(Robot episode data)
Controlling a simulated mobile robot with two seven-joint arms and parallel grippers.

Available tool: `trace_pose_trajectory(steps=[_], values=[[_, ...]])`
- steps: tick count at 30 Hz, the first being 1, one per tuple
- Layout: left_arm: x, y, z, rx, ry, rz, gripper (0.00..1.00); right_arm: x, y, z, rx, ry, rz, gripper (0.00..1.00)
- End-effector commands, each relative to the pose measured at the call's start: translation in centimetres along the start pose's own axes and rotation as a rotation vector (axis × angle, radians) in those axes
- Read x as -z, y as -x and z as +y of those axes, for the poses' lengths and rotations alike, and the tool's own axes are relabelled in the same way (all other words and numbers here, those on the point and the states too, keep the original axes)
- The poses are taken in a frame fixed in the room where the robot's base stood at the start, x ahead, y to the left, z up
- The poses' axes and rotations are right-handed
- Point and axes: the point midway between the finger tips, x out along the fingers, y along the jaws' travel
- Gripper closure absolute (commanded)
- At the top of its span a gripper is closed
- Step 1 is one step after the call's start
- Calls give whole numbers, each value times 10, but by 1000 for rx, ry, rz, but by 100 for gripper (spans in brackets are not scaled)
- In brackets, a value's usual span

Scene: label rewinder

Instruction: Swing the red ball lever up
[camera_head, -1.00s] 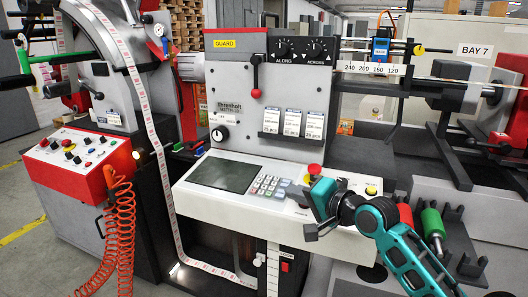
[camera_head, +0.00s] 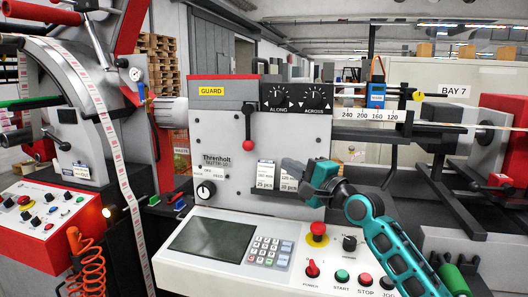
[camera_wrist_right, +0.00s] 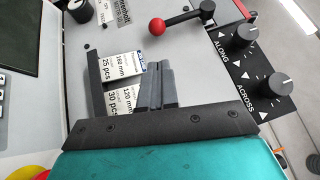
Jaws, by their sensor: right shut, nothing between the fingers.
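The red ball lever (camera_head: 248,137) hangs down from its black pivot on the grey machine panel, with the red ball at its lower end. In the right wrist view its red ball (camera_wrist_right: 157,26) shows near the top, on a black arm running to a pivot at the right. My right gripper (camera_head: 288,168) is in front of the panel, below and to the right of the ball and apart from it. Its fingers (camera_wrist_right: 158,82) are shut together and empty, and they cover part of the label cards. My left gripper is not in view.
Label cards (camera_head: 265,174) hang below the lever. The ALONG (camera_head: 279,97) and ACROSS (camera_head: 318,97) knobs sit to its right. A control desk (camera_head: 190,265) with a screen, keypad and red emergency button (camera_head: 318,229) juts out below. The panel left of the lever is mostly bare.

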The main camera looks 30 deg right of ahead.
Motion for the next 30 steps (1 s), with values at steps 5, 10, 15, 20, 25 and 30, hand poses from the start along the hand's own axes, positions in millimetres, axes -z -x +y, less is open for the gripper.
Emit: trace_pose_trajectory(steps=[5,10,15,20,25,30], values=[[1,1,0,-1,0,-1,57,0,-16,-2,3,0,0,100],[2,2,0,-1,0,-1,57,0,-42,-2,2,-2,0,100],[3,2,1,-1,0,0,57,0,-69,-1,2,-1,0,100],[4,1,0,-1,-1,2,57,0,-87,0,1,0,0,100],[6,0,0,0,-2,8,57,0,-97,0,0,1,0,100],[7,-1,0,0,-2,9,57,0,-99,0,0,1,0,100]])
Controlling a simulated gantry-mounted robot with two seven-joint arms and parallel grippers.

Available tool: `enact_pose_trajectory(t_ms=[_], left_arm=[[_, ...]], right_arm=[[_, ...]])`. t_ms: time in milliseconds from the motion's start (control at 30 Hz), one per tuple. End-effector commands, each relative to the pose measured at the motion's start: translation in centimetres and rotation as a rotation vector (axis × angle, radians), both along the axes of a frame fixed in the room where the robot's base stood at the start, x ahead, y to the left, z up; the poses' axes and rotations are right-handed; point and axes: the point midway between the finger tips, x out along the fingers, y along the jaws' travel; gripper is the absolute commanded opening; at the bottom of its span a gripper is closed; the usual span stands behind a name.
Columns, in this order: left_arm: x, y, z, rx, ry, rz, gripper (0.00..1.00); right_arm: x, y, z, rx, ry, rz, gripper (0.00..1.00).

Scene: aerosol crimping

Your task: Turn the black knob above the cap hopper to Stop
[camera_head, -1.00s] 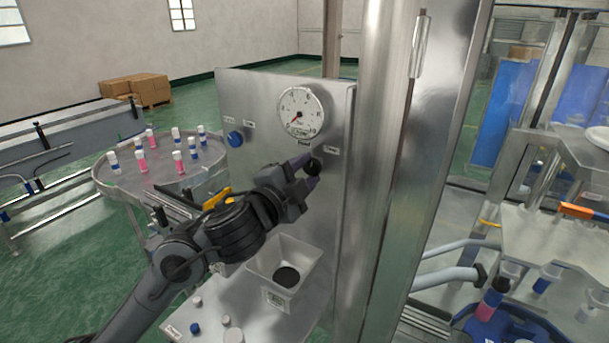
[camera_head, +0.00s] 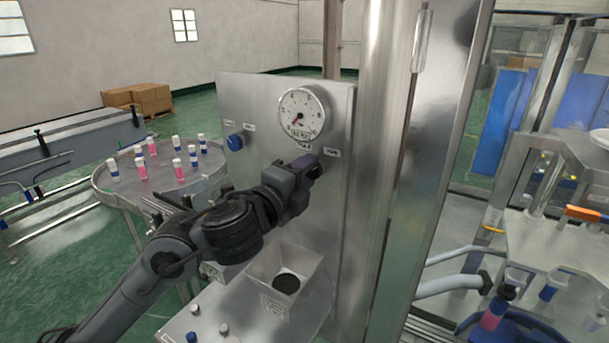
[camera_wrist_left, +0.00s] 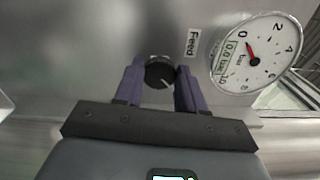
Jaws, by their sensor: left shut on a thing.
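The black knob (camera_wrist_left: 160,73) sits on the steel panel (camera_head: 262,95), beside the "Feed" label (camera_wrist_left: 192,43) in the left wrist view. A pale line on its face shows in that view. My left gripper (camera_head: 312,168) is at the panel, with its two purple fingers (camera_wrist_left: 160,85) on either side of the knob, shut on it. In the head view the gripper hides the knob. The cap hopper (camera_head: 284,262) stands below the gripper, open at the top, with a dark round area inside. My right gripper does not show.
A round pressure gauge (camera_head: 303,112) is just above the gripper, and a blue knob (camera_head: 235,141) is to its left. A round table (camera_head: 106,186) with several pink and blue bottles stands at left. A steel column (camera_head: 388,150) rises close on the right.

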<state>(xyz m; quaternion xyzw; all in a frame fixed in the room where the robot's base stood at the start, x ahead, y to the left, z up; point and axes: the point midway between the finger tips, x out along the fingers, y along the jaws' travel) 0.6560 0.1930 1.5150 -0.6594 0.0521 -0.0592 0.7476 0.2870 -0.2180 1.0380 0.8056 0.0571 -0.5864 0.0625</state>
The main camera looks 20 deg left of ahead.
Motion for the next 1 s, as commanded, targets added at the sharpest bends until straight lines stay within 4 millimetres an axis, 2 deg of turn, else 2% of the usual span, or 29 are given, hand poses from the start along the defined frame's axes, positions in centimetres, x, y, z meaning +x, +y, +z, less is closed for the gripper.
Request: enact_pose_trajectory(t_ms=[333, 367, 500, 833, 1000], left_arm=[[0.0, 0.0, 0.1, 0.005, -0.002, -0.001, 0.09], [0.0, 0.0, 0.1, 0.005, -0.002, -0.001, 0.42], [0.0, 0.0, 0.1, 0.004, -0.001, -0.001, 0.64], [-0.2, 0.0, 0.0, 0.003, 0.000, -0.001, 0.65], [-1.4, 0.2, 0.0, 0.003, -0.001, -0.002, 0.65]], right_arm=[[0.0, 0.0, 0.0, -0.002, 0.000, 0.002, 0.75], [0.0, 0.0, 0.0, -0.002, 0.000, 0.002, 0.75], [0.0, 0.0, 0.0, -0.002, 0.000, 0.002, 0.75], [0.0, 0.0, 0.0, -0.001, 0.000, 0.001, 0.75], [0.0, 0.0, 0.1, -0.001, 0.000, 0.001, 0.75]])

(WHAT YOU ARE ASKED TO DO) Leave out the pictures and give the listing above again exactly.

(RESPONSE TO THE TASK)
Controlling a simulated mobile robot with two seven-joint arms and parallel grippers.

Available tool: `trace_pose_trajectory(steps=[_], values=[[_, ...]])`
- steps: tick count at 30 Hz, the first being 1, one per tuple
- Layout: left_arm: x, y, z, rx, ry, rz, gripper (0.00..1.00); right_arm: x, y, z, rx, ry, rz, gripper (0.00..1.00)
- End-effector commands, each relative to the pose measured at the call's start: translation in centimetres along the start pose's own axes and rotation as a rotation vector (axis × angle, radians) in those axes
- Read x as -z, y as -x and z as +y of those axes, for the poses' lengths and rotations alike, and the tool's own axes are relabelled in the same way (all other words and numbers here, those on the point and the states too, keep the original axes)
- The poses are taken in a frame fixed in the room where the robot's base stood at the start, x ahead, y to the left, z up
- The poses' axes and rotations are right-handed
- Point and axes: the point midway between the finger tips, x out along the fingers, y along the jaws' travel
- Gripper closure absolute (commanded)
- At the top of its span a gripper is closed
- Step 1 is one step after the call's start
- Calls give whole numbers, each value times 10, but by 1000 for rx, ry, rz, but by 100 for gripper (spans in brackets are not scaled)
- In brackets, a value's usual span

Scene: label rewinder

Instruction: Swing the red ball lever up
[camera_head, -1.00s] 
[camera_head, +0.00s] 
[camera_wrist_right, +0.00s] 
Jaws, by their sensor: right shut, nothing between the fingers.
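The red ball lever (camera_head: 248,137) hangs down from its black pivot on the grey machine panel, with the red ball at its lower end. In the right wrist view its red ball (camera_wrist_right: 157,26) shows near the top, on a black arm running to a pivot at the right. My right gripper (camera_head: 288,168) is in front of the panel, below and to the right of the ball and apart from it. Its fingers (camera_wrist_right: 158,82) are shut together and empty, and they cover part of the label cards. My left gripper is not in view.
Label cards (camera_head: 265,174) hang below the lever. The ALONG (camera_head: 279,97) and ACROSS (camera_head: 318,97) knobs sit to its right. A control desk (camera_head: 190,265) with a screen, keypad and red emergency button (camera_head: 318,229) juts out below. The panel left of the lever is mostly bare.

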The main camera looks 30 deg right of ahead.
Motion for the next 30 steps (1 s), with values at steps 5, 10, 15, 20, 25 and 30, hand poses from the start along the hand's own axes, positions in millimetres, axes -z -x +y, less is open for the gripper.
Emit: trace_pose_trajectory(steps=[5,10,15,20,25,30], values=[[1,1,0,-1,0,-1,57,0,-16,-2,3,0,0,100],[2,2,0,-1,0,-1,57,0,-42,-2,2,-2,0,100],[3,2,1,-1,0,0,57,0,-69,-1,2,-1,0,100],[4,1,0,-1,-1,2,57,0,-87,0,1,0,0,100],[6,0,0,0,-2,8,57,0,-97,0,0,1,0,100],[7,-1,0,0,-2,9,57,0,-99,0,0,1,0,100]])
Controlling a simulated gantry-mounted robot with two seven-joint arms and parallel grippers.

Available tool: `enact_pose_trajectory(t_ms=[_], left_arm=[[_, ...]], right_arm=[[_, ...]])`. t_ms: time in milliseconds from the motion's start (control at 30 Hz), one per tuple. End-effector commands, each relative to the pose measured at the motion's start: translation in centimetres and rotation as a rotation vector (axis × angle, radians), both along the axes of a frame fixed in the room where the robot's base stood at the start, x ahead, y to the left, z up; the poses' axes and rotations are right-handed; point and axes: the point midway between the finger tips, x out along the fingers, y along the jaws' travel; gripper is the absolute commanded opening; at the bottom of its span a gripper is closed; the usual span stands behind a name.
Columns, in this order: left_arm: x, y, z, rx, ry, rz, gripper (0.00..1.00); right_arm: x, y, z, rx, ry, rz, gripper (0.00..1.00).

Scene: aerosol crimping

Your task: Turn the black knob above the cap hopper to Stop
[camera_head, -1.00s] 
[camera_head, +0.00s] 
[camera_wrist_left, +0.00s] 
Jaws, by their sensor: left shut on a thing.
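The black knob (camera_wrist_left: 160,73) sits on the steel panel (camera_head: 262,95), beside the "Feed" label (camera_wrist_left: 192,43) in the left wrist view. A pale line on its face shows in that view. My left gripper (camera_head: 312,168) is at the panel, with its two purple fingers (camera_wrist_left: 160,85) on either side of the knob, shut on it. In the head view the gripper hides the knob. The cap hopper (camera_head: 284,262) stands below the gripper, open at the top, with a dark round area inside. My right gripper does not show.
A round pressure gauge (camera_head: 303,112) is just above the gripper, and a blue knob (camera_head: 235,141) is to its left. A round table (camera_head: 106,186) with several pink and blue bottles stands at left. A steel column (camera_head: 388,150) rises close on the right.

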<state>(xyz m; quaternion xyzw; all in a frame fixed in the room where the robot's base stood at the start, x ahead, y to the left, z up; point and axes: the point midway between the finger tips, x out along the fingers, y along the jaws' travel) 0.6560 0.1930 1.5150 -0.6594 0.0521 -0.0592 0.7476 0.2870 -0.2180 1.0380 0.8056 0.0571 -0.5864 0.0625</state>
The main camera looks 20 deg left of ahead.
Motion for the next 1 s, as commanded, targets added at the sharpest bends until straight lines stay within 4 millimetres an axis, 2 deg of turn, else 2% of the usual span, or 29 are given, hand poses from the start along the defined frame's axes, positions in centimetres, x, y, z meaning +x, +y, +z, less is closed for the gripper.
Request: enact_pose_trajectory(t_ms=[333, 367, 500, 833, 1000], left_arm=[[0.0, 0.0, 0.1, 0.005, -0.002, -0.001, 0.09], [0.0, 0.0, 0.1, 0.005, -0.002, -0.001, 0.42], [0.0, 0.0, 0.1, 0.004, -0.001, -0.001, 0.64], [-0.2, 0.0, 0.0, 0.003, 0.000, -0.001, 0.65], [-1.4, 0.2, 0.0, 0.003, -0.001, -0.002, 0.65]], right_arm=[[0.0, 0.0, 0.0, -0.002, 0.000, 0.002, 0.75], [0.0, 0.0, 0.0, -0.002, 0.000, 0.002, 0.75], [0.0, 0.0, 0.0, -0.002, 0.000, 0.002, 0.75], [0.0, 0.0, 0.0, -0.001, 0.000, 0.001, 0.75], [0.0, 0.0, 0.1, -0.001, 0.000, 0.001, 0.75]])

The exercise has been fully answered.